Да, сейчас расскажу. Действительно, эти качели есть. Извините грубость — одно время формулировал природу нашего бизнеса как «у нас всегда стабильность, мы всегда в жопе, только жопа бывает двух видов: или проектов нет, или программистов». Момент между двумя этими состояниями скоротечен, длится дни или часы, а потом систему всегда перекашивает в ту или иную сторону. Поэтому нужно смириться и понять, что у нас такая бизнес-модель, value network, которая сводит специалистов с проектами. Сервисные компании в области разработки ПО все такие. Почему мы любим качать эти качели? Потому что мы вынуждены расти, и мы не любим терять людей. Мы хотим, чтобы все росли, но оставались с нами, потому нужны «новые территории». Это главный значимый драйвер, почему мы заставляем себя расти. А расти можно только так: появилось больше проектов, нанимаем больше людей. Потом проекты кончились, но нужно находить работу любой ценой, чтобы этих людей трудоустроить. Поэтому на холодном рынке сбыта это битва, чтобы хоть как-то прокормиться, на горячем — зазвать как можно больше программистов, застаффиться и удержать позиции. И эта качалка заставляет нас расти. Действительно, у нас была идея, что необязательно нанимать, можно работать по субконтрактам. У нас есть положительный опыт работы с субконтрактерами, но очень ограниченный. И ситуация становится всё хуже и хуже, потому что всё менее маржинальным, прибыльным становится наш бизнес. И просто денег в цепочке не хватает. Если берешь субконтрактера, придется все просто отдать ему практически не взять с этого денег, ну, а зачем тогда брать ответственность? А часто бывает желание обычно взять какие-то деньги из маржи и ещё за эти деньги поработать, поставить своих менеджеров. Менеджеры добавят работы, и экономика проекта пойдет под откос. Нужен большой опыт, чтобы не попадаться в эту ловушку. Поэтому сейчас работаем с субконтрактерами, которые «родственны», которым можно раскрыть все карты. С остальными отношения начинают портиться. Поэтому как временная схема ставка на субподряды возможна, но как систему пока не очень представляю. Неясно, как достичь такого уровня доверия, чтобы это работало хорошо, универсально.
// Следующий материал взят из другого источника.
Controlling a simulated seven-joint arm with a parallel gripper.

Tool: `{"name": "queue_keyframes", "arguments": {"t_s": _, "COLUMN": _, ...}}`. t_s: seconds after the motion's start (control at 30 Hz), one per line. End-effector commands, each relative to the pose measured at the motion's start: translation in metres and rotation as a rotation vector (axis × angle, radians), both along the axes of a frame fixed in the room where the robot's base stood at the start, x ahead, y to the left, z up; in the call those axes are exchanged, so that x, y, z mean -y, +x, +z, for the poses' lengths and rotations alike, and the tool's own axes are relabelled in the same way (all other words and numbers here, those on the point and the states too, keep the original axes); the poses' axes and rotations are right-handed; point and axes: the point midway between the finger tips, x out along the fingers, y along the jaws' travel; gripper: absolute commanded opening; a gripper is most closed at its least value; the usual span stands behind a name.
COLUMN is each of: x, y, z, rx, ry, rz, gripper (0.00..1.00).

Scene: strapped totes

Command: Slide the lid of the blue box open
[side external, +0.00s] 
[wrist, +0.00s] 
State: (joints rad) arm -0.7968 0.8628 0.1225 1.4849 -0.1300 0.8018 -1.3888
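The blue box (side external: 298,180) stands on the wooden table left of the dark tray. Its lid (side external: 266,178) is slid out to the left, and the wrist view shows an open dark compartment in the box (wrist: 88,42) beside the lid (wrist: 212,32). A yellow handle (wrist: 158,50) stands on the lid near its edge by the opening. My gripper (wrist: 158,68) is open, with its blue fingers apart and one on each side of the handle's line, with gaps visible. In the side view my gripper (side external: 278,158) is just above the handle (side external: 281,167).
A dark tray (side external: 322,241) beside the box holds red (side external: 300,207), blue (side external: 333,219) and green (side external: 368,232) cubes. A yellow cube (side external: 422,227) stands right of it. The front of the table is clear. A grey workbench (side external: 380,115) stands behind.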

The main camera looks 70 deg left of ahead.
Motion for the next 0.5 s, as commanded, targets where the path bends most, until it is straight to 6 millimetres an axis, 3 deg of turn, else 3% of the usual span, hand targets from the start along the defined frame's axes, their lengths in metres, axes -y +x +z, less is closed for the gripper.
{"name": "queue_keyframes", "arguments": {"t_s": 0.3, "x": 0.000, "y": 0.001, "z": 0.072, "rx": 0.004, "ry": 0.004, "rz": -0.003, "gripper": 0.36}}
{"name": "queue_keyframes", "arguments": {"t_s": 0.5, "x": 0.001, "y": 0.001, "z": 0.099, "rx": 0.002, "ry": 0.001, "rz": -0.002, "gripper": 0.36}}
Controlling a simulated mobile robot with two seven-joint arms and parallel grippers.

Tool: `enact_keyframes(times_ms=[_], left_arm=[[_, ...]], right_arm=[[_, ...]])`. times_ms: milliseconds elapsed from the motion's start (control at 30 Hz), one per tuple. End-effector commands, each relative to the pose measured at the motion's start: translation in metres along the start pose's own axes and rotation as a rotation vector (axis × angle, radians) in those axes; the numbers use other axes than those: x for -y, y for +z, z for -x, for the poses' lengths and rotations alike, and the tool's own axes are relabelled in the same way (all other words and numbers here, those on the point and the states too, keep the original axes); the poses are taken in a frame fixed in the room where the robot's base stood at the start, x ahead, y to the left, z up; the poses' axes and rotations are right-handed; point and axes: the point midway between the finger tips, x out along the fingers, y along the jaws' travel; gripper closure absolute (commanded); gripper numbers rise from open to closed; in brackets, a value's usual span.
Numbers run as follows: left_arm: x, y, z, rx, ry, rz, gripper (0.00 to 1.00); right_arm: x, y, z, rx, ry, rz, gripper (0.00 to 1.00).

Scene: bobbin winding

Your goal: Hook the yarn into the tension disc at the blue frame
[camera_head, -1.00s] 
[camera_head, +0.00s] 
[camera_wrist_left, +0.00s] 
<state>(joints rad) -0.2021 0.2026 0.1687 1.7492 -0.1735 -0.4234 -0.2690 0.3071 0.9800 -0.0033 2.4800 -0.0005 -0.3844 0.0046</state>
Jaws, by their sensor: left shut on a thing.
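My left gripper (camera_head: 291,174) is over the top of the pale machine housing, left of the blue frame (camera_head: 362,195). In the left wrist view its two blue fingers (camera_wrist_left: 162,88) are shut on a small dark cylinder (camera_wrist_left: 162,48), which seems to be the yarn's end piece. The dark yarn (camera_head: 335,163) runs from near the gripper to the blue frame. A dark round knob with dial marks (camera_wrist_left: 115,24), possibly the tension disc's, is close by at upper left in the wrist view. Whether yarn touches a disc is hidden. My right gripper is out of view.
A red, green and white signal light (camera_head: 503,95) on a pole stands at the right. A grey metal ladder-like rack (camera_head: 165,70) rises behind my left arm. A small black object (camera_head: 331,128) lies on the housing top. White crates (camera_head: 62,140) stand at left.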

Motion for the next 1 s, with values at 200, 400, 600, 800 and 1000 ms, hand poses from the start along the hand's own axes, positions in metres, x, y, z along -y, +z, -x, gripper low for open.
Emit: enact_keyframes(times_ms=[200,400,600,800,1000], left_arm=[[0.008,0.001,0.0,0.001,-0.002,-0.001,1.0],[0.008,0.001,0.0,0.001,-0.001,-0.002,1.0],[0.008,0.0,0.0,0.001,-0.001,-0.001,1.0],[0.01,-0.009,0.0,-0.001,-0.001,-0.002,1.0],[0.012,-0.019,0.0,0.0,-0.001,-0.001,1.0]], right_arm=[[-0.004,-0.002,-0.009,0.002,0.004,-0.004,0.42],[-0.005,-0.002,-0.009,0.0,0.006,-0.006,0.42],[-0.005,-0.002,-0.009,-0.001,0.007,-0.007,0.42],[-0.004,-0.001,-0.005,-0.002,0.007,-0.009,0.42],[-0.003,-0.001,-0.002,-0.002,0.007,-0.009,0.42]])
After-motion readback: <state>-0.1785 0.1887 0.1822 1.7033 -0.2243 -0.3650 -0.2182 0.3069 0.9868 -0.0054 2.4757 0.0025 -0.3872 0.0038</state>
Михаил, предположим, к тебе пришел проект, ты можешь отдать либо партнерам без процента, либо просто сказать компании-заказчику, что мы такого не делаем, какой вариант лучше?
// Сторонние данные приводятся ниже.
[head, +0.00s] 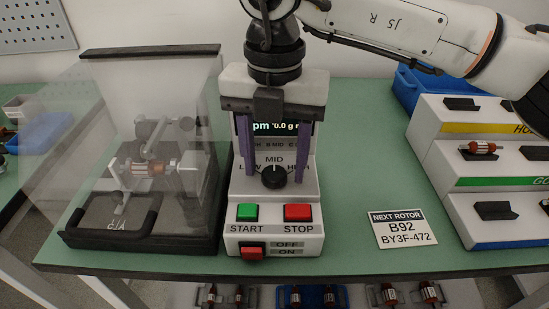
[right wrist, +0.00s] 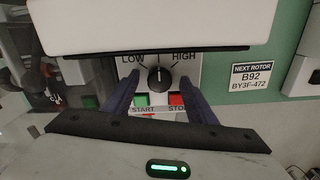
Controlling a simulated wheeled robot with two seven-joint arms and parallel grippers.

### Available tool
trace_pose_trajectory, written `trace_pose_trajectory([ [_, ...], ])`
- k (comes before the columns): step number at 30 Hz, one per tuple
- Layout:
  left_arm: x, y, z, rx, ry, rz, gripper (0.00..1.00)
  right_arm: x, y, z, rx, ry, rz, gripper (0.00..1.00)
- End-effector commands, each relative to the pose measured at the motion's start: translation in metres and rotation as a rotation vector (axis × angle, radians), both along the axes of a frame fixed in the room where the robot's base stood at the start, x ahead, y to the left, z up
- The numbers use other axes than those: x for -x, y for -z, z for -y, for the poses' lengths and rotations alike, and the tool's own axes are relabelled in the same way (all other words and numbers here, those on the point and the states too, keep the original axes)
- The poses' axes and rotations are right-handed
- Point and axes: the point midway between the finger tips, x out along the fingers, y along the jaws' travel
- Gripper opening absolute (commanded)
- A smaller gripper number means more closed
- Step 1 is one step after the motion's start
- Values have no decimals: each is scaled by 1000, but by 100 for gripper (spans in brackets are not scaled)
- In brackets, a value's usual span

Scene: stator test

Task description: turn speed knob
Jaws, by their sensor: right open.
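The speed knob (head: 274,177) is a black dial on the front of the white control box (head: 234,205), under the word MID. In the right wrist view the knob (right wrist: 160,78) shows its white mark pointing up, between LOW and HIGH. My right gripper (head: 275,172) is open, with its purple fingers pointing down on either side of the knob. In the right wrist view the fingers (right wrist: 159,84) show one left and one right of the knob, with gaps visible. The gripper body partly covers the display. My left gripper is not in view.
Below the knob are a green START button (head: 247,212), a red STOP button (head: 298,212) and a red OFF/ON switch (head: 251,253). A clear-covered test fixture (head: 80,236) stands left. A NEXT ROTOR card (head: 399,229) lies right, beside a tiered rotor rack (head: 445,160).

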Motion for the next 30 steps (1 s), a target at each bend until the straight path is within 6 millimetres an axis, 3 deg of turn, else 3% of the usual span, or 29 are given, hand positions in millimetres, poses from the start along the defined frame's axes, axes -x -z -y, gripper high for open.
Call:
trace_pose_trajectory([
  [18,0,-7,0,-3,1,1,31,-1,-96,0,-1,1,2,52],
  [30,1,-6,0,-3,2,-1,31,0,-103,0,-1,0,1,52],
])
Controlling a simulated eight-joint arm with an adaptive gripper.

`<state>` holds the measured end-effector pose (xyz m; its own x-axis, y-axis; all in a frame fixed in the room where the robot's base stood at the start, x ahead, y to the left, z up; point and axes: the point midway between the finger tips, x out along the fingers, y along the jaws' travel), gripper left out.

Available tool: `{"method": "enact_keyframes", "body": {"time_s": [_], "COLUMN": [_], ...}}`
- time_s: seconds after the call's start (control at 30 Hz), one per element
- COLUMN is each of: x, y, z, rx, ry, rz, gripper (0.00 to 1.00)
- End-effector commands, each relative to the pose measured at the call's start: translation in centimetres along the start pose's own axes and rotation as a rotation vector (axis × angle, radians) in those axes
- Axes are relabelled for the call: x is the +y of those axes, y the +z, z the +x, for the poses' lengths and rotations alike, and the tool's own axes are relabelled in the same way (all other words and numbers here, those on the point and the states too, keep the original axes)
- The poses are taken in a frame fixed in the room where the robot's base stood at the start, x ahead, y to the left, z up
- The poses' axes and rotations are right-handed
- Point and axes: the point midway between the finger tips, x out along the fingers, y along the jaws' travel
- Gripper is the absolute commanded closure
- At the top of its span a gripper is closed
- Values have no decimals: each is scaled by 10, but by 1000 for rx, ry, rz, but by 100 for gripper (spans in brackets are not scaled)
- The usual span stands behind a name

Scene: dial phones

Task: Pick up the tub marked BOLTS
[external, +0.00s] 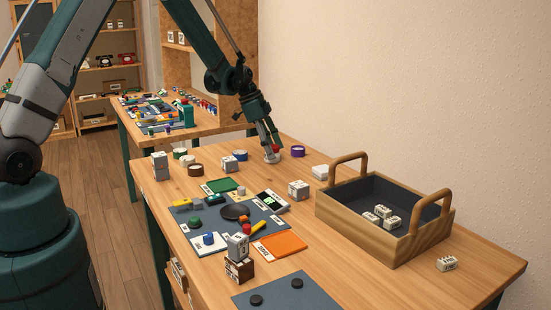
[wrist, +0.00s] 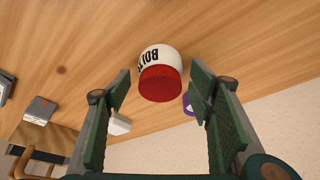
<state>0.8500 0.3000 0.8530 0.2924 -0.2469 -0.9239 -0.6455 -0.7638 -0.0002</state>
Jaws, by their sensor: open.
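The tub marked BOLTS (wrist: 160,72) is a white round tub with a red lid. It stands on the wooden table, and its black lettering appears upside down in the wrist view. My gripper (wrist: 160,88) is open, with its green-padded fingers to either side of the tub's lid in the picture; I see no clear contact. In the external view my gripper (external: 271,146) points down at the far part of the table, right over the tub, whose white lower part (external: 271,158) shows below the fingers. The rest of the tub is mostly hidden there.
A purple roll (external: 298,151) stands close to the right of the tub. A white block (external: 320,172) and a handled wooden tray (external: 420,245) lie nearer. The wall runs behind.

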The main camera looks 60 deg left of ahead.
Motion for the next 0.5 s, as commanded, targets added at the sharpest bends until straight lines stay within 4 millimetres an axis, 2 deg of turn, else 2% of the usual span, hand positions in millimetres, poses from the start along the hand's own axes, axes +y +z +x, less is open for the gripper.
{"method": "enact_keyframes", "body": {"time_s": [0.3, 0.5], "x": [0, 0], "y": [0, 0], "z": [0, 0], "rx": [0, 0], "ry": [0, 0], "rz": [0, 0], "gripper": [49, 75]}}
Это зависит от заботы о репутации. Когда даешь проект партнеру, некий репутационный риск принимаешь, потому что это твой рефернс, твои рекомендации. Поэтому, если точно знаешь, что заказчик хороший, но маленький, а нам неудобно работать с таким маленьким, мы его лучше отдадим партнеру, потому что знаем, что партнер хороший и как раз прекрасно с таким маленьким поработает. Если пришел заказчик стремный, мы не будем подставлять себя и партнера, просто скажем: «Ну, извините». Лучше выглядеть немного странным в начале отношений, чем потом множить печаль. Мы раньше никому не отказывали, а потом это расхлебывали. Лучше отказать, изредка бывает, что потом об этом жалеешь. Всё равно, считаю, что у нас баланс смещен в сторону получения лишних проектов, а не в сторону отказов от чего-то хорошего.

Михаил, еще очень важный вопрос. Во всяком случае, для меня интересен. Лет 5 назад вы полностью переориентировались на западных заказчиков, если это так, интересно, почему? Потому что экономика показывает стабильный рост. Не вдаюсь в вопросы «почему» или «зачем». У меня процентов семьдесят заказчиков из России. С ним бывают сложности, но по маржинальности, по рейту, который я выставляю, они не отличаются от западных.
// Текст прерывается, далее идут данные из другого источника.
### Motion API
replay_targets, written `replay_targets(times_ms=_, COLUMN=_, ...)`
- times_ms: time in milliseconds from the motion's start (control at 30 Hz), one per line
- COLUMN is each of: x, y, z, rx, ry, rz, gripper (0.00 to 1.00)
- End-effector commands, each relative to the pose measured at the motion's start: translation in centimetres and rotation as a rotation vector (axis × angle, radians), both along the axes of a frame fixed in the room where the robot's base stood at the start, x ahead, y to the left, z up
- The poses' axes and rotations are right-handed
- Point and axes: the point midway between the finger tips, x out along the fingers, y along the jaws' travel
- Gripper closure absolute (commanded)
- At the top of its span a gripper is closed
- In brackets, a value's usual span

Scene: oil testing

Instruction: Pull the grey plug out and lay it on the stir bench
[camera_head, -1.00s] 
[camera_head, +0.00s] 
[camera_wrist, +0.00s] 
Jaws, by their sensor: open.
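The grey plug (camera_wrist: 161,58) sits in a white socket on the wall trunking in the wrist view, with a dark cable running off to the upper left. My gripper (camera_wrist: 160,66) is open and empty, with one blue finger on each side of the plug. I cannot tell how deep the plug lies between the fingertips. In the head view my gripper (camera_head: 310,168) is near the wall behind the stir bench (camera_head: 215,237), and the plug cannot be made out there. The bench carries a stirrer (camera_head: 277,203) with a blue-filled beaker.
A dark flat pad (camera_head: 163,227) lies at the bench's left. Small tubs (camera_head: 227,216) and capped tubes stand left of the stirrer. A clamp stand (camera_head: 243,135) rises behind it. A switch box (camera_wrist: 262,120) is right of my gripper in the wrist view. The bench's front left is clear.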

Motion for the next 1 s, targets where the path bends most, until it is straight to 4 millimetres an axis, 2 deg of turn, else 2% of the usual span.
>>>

У нас просто никогда не было офиса продаж, юридического отдела, работающего на Россию. Не потому, что не хотели, а просто не получалось. Не было человека, кому было бы интересно этим заниматься. Мы присматривались внешне к людям, но никто из тех, кто к нам приходил, кто нам был симпатичен, не производил впечатления, что справится с этой задачей. Поэтому у нас никогда не было систематических российских заказчиков. Был относительно неудачный опыт в первый кризис, в 2001 году, когда выживали и были готовы на любую работу, в том числе, в России. Сначала вроде всё хорошо, а потом — смена менеджмента, суды, еще что-то… Кстати, в России мы все суды выиграли, в отличие от Америки. У нас ни в одном российском проекте не было ни откатов, ни комиссий. Это про то, что всё коррумпировано, и везде бесправие. Может, где-то это и есть, но на практике с этим не сталкивались. Другой вопрос, что продажи здесь отстроить не могли. Наша модель аудита настроена, что нет выручки в России, поэтому даже если кто-то в российских копаниях хотел получить наши услуги, ему приходилось страшно извращаться, взаимодействовать с американскими компаниями, которые могли взять нас в субподряд. Тем не менее, всё равно успешные проекты случались, несмотря на сложности, по дружбе, из-за хороших отношений. Сейчас, может, опять всё это исправим и начнем пробовать работать с Россией систематически.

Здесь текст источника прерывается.